Liam Gallagher dedicates Don’t Look Back In Anger to terror attack victims at Glastonbury

ICONINSIDER — Liam Gallagher made rock music history at Glastonbury on Saturday night (24.06.17) when he performed Oasis classic ‘Don’t Look Back In Anger’ for the first time ever, as a tribute to those killed in the recent Manchester and London terror attacks and the victims of the Grenfell Tower fire.
The music icon ended his set at the world famous British festival with his former band’s 1996 hit, which was recorded and always sung live by his older brother and ex-bandmate Noel Gallagher.
The song became an anthem for Manchester in the wake of the horrific terrorist bombing which occurred after Ariana Grande’s concert in the city in May and it was performed by Ariana and Coldplay’s Chris Martin at the One Love Manchester benefit concert in the absence of the 50-year-old songwriter, whom Liam publicity criticised for not performing.

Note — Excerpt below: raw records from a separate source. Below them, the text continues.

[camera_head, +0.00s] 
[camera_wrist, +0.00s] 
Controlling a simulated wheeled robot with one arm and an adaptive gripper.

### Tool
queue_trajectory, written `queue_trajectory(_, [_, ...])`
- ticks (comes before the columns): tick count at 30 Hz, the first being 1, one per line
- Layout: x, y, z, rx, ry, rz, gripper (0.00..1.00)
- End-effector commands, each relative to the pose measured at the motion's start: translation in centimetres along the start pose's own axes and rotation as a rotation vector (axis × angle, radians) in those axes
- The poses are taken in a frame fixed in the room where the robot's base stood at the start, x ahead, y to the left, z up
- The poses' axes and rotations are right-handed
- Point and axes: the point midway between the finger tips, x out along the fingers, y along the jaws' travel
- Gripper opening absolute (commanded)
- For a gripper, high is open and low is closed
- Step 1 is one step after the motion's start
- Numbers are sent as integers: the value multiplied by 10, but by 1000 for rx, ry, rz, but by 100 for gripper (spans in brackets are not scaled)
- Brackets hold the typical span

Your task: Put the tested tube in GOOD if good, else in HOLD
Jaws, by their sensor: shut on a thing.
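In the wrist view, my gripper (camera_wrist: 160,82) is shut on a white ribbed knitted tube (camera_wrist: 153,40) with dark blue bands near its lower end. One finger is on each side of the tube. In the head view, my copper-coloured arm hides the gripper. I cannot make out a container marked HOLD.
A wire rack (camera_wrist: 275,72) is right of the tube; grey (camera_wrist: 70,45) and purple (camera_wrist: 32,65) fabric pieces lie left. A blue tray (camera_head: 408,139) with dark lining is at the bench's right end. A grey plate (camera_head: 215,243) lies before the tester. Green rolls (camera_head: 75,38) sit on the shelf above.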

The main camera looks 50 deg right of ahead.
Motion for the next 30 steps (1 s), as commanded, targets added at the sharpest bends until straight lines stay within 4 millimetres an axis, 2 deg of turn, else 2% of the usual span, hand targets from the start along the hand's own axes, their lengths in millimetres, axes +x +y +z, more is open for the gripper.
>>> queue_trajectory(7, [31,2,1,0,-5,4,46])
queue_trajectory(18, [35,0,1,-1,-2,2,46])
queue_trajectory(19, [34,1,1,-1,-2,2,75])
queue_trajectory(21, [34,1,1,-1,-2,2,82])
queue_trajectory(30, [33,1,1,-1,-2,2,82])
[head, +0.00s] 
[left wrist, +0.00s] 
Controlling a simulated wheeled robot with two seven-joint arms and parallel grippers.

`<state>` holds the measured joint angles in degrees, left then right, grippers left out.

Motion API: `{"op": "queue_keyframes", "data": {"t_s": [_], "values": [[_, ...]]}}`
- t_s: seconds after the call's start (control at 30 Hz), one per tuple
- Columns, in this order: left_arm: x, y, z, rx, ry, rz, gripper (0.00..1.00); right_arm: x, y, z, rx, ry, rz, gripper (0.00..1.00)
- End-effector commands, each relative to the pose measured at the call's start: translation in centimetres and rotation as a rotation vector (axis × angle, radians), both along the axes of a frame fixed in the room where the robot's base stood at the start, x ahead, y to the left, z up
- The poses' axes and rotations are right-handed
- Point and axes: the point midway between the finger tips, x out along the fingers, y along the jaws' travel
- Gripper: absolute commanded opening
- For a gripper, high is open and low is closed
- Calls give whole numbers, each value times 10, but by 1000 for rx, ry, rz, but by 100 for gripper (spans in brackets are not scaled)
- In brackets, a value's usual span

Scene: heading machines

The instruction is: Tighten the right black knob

As he closed his show, Liam – who did play at Ariana’s charity event – paid tribute to all the people who have died in the trio of tragedies that have rocked the UK, most recently the blaze that destroyed the Grenfell Tower apartment block in London and claimed many lives.
Addressing the thousands of fans who had gathered to watch him, Liam said: “I want to dedicate this next song to all the people who were killed in the Manchester and London terror attacks and in the Grenfell Fire, so if you know the words join in.”
To the crowd’s shock he then began singing an a capella version of the track and when he got to the famous chorus he said “over to you” and let the fans take over in a huge outpouring of emotion.
At the end of the song, Liam urged everyone to stay safe but have a great time at the festival, which takes place on Worthy Farm in Somerset, South West England.
He said: “You good people look after each other and have loads of f***ing fun.”
As Liam and his band departed the stage the fans continued to sing ‘Don’t Look Back In Anger’ and the famous words echoed around the huge Glastonbury site.
Liam embraced his Oasis past throughout the concert opening with ‘Rock ‘n’ Roll Star’ and ‘Morning Glory’, before uttering the words “now we’ve got your attention, we going to play some new songs” and blasting out his debut solo single ‘Wall of Glass’ and his tracks ‘Greedy Soul’ and ‘Bold’, all backed by a full brass section and a trio of female singers.
He then returned to his old group’s back catalogue performing ‘D’You Know What I Mean?’ – dedicated to a woman dressed as Where’s Wally – and ‘Slide Away’ which prompted a mass singalong.
Liam was in fine fettle between songs joking about Michael Eavis’ festival’s hippy associations as he introduced another of his solo songs.
With a grin, he said: “This one’s called ‘Universal Gleam’, is that hippy enough for you?”
Before his surprise final song, he played Oasis’ ‘Be Here Now’ and he couldn’t resist another quip about his iconic former band.
He asked, “many Oasis fans here?” And after getting a deafening cheer in response, he then joked, “not many then?”
David Beckham and his son Brooklyn watched the performance from side of the stage, as did Emily Eavis, Libertines’ Carl Barat and Deputy Labour leader Tom Watson.